* To be done:
Each line that holds the word "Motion" should be returned.
=== Supplied data ===
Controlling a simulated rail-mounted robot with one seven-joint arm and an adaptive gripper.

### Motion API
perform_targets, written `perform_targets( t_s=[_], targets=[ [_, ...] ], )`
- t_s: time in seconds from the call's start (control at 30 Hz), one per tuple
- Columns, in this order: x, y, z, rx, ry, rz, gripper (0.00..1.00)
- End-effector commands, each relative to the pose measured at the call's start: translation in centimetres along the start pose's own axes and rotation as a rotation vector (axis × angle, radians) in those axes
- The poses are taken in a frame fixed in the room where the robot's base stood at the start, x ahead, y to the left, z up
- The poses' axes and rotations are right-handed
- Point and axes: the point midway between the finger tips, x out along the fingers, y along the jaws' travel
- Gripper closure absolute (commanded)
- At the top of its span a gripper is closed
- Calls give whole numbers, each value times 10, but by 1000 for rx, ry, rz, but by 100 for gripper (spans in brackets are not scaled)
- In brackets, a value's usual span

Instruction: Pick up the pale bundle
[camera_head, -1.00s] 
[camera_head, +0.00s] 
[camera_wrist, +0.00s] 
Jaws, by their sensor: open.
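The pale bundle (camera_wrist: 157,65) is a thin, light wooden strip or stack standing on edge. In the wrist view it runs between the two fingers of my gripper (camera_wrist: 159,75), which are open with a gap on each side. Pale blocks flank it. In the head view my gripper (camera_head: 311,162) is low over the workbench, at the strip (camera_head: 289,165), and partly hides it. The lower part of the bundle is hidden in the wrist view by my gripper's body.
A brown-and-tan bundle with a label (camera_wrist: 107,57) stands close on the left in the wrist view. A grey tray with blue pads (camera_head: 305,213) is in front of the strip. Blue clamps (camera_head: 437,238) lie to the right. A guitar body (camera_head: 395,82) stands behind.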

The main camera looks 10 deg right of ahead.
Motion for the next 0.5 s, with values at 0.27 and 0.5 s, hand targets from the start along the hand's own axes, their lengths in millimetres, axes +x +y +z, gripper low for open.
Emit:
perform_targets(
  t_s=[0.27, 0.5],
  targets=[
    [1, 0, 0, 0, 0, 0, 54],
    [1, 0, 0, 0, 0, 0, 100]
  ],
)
===
* Exercise answer:
### Motion API
Motion for the next 0.5 s, with values at 0.27 and 0.5 s, hand targets from the start along the hand's own axes, their lengths in millimetres, axes +x +y +z, gripper low for open.

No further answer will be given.